Material:
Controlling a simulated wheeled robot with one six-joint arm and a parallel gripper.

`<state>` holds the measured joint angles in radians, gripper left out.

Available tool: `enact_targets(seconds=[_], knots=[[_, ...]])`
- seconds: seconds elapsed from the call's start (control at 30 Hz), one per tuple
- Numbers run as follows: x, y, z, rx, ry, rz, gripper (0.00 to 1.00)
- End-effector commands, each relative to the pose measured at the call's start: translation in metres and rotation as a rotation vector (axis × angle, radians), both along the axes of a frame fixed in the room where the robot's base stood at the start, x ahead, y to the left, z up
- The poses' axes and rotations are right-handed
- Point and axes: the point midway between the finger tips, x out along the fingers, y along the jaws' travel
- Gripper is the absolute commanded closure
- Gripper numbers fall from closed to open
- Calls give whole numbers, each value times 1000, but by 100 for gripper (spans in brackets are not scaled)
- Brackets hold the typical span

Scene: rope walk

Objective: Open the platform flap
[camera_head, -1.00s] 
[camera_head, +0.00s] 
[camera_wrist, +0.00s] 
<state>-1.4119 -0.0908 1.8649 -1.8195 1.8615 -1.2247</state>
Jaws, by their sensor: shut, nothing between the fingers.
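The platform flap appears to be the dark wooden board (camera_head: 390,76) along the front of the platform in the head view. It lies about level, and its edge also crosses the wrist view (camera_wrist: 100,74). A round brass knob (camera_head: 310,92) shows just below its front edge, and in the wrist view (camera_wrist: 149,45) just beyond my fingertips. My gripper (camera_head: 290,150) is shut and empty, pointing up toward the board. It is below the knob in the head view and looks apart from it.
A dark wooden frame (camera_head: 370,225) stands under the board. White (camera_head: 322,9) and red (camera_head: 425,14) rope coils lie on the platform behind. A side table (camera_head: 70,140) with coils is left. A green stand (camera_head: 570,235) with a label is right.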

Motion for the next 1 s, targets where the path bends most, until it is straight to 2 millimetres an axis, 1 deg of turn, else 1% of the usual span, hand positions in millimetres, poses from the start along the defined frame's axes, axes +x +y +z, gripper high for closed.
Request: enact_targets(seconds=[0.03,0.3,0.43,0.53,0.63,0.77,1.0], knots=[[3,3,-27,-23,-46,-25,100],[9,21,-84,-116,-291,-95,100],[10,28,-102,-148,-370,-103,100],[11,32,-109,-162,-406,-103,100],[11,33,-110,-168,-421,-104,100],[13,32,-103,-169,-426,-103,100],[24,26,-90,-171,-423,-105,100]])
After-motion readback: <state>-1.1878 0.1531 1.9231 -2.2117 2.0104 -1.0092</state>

Job: Give solely the number of lines in the data that contain the string "poses".

Solution to the problem: 2